[Begin INPUT DATA]
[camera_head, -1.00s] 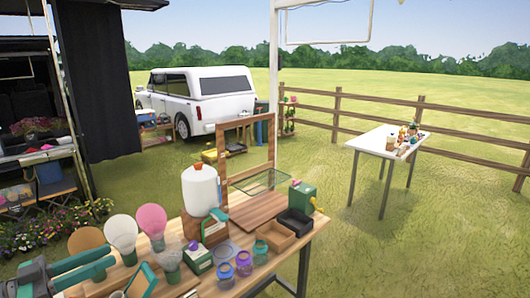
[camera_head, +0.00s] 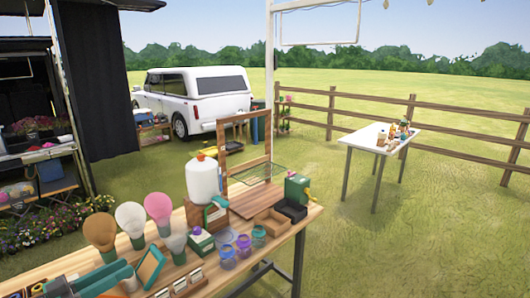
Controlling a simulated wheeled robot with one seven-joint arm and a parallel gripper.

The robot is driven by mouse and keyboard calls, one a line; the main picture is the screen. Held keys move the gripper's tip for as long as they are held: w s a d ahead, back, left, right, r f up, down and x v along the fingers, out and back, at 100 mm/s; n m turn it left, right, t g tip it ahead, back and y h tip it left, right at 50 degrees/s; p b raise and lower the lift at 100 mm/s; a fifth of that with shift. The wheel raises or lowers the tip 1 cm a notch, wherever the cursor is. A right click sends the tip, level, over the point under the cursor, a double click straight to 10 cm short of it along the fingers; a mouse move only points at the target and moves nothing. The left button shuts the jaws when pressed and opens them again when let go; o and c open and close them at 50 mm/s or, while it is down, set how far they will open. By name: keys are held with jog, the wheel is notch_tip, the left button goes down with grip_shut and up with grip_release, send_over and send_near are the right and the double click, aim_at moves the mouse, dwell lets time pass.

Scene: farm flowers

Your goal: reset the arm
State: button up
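My gripper (camera_head: 128,276) reaches in at the bottom left corner, with dark and teal parts low over the front left of the wooden table (camera_head: 270,236). Its body is cut off by the frame edge. Its teal fingers lie close together in this view, and their gap is unclear. I see no object lifted by it.
On the table are bulb-shaped items, brown (camera_head: 99,231), white (camera_head: 130,217) and pink (camera_head: 158,208), a white jug (camera_head: 202,178), several small jars (camera_head: 243,243), and a green box (camera_head: 297,187). A white table (camera_head: 388,136) stands at right; grass between is open.

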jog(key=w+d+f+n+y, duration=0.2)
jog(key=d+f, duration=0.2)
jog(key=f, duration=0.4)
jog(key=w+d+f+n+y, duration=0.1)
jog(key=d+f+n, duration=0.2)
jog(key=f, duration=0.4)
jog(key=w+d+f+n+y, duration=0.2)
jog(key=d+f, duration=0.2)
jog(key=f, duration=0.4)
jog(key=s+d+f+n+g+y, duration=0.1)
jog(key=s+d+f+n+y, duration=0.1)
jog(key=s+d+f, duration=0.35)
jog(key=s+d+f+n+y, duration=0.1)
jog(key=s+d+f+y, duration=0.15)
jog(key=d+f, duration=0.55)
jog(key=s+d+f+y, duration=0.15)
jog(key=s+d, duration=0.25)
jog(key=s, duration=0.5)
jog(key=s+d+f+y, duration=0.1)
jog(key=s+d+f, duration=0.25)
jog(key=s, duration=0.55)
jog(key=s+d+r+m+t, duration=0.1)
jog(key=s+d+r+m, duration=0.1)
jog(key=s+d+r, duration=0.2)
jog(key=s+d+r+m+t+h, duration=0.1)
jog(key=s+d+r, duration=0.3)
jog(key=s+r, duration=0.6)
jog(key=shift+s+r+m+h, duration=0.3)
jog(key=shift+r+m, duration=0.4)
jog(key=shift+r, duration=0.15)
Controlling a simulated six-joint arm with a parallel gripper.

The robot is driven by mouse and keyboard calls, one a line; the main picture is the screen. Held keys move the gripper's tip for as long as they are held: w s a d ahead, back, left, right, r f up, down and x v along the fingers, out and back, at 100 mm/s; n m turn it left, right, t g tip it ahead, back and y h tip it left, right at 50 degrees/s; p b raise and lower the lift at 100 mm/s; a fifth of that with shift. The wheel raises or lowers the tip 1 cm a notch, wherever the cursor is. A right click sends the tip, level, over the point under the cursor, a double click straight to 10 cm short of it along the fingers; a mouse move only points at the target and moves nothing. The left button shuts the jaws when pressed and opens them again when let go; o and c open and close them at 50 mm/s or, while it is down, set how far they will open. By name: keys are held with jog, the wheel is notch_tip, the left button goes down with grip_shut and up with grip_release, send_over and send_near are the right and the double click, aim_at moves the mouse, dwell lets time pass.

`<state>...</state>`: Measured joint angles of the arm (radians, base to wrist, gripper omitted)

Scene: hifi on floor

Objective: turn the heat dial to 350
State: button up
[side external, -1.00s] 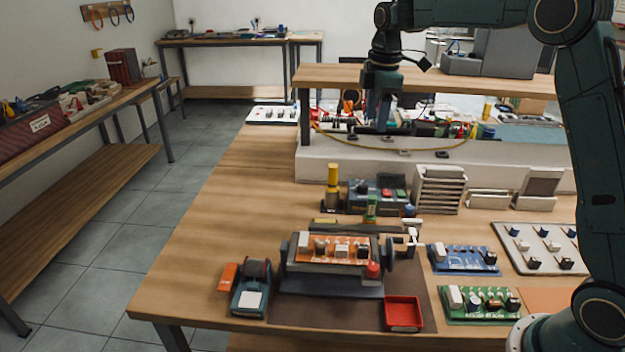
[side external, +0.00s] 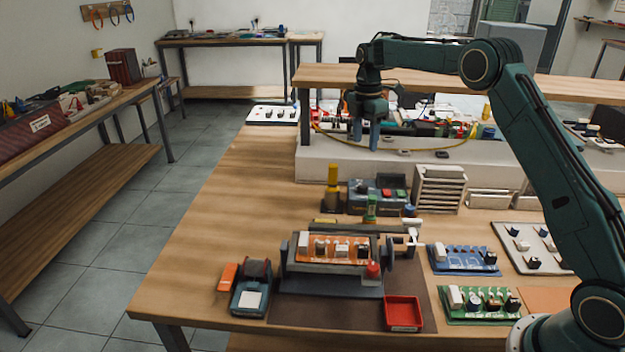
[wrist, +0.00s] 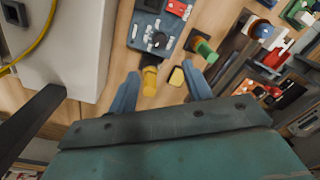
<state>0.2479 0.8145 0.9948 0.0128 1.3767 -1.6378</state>
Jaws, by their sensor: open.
[End INPUT DATA]
[TASK OBJECTIVE]:
Write out every record above exactly as it stands, but leave out the pictures.

[OUTPUT BELOW]:
[camera_head, -1.00s] 
[camera_head, +0.00s] 
Controlling a simulated wheeled robot with one seven-joint arm and a parallel gripper.

The robot is driven by mouse and keyboard calls, one a line; the main picture is the screen. Held keys move the gripper's tip for as long as they are held: w s a d ahead, back, left, right, r f up, down and x v along the fingers, out and back, at 100 mm/s; n m turn it left, right, t g tip it ahead, back and y h tip it left, right at 50 degrees/s; p b raise and lower the lift at 100 mm/s; a fifth of that with shift. The wheel raises or lowers the tip 1 cm a notch, wherever the cursor is. A right click sends the tip, level, over the point under the cursor, a double click straight to 10 cm short of it along the fingers; a mouse move only points at the target and moves nothing. The left button shuts the jaws when pressed and opens them again when let go; o and c open and close them at 50 mm/s or, while it is down, set how far they will open. By name: keys are held with jog, the wheel is notch_tip, the left button goes down with grip_shut and up with grip_release, send_over and send_near are the right and the double click, aim_at moves the mouse, dwell lets time pass.

Scene: farm flowers

Your goal: reset the arm
State: button up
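My gripper (camera_head: 128,276) reaches in at the bottom left corner, with dark and teal parts low over the front left of the wooden table (camera_head: 270,236). Its body is cut off by the frame edge. Its teal fingers lie close together in this view, and their gap is unclear. I see no object lifted by it.
On the table are bulb-shaped items, brown (camera_head: 99,231), white (camera_head: 130,217) and pink (camera_head: 158,208), a white jug (camera_head: 202,178), several small jars (camera_head: 243,243), and a green box (camera_head: 297,187). A white table (camera_head: 388,136) stands at right; grass between is open.

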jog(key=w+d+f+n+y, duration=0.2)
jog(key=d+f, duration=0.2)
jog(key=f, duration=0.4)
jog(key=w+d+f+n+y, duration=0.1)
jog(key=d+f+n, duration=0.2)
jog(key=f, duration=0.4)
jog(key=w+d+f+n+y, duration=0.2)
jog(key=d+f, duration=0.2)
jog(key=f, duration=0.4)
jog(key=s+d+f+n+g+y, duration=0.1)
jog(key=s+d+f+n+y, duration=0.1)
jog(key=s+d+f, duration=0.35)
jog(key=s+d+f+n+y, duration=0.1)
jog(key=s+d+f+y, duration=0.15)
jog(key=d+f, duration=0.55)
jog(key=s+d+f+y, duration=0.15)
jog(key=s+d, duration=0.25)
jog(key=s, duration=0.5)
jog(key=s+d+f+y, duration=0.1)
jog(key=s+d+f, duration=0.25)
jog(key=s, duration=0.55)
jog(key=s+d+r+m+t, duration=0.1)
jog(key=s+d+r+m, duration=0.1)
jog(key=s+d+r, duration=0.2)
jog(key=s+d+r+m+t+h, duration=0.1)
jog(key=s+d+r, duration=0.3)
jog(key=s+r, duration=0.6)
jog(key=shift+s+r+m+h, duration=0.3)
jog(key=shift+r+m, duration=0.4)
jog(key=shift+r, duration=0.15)
Controlling a simulated six-joint arm with a parallel gripper.

The robot is driven by mouse and keyboard calls, one a line; the main picture is the screen. Held keys move the gripper's tip for as long as they are held: w s a d ahead, back, left, right, r f up, down and x v along the fingers, out and back, at 100 mm/s; n m turn it left, right, t g tip it ahead, back and y h tip it left, right at 50 degrees/s; p b raise and lower the lift at 100 mm/s; a fifth of that with shift. The wheel raises or lowers the tip 1 cm a notch, wherever the cursor is. A right click sends the tip, level, over the point under the cursor, a double click straight to 10 cm short of it along the fingers; a mouse move only points at the target and moves nothing. The left button shuts the jaws when pressed and opens them again when let go; o and c open and close them at 50 mm/s or, while it is down, set how far they will open. By name: keys are held with jog, the wheel is notch_tip, the left button goes down with grip_shut and up with grip_release, send_over and send_near are the right and the double click, aim_at moves the mouse, dwell lets time pass.

`<state>...</state>`: Measured joint angles of the arm (radians, base to wrist, gripper omitted)

Scene: hifi on floor

Objective: turn the heat dial to 350
State: button up
[side external, -1.00s] 
[side external, +0.00s] 
[wrist, +0.00s] 
<state>0.2479 0.8145 0.9948 0.0128 1.3767 -1.6378</state>
Jaws, by their sensor: open.

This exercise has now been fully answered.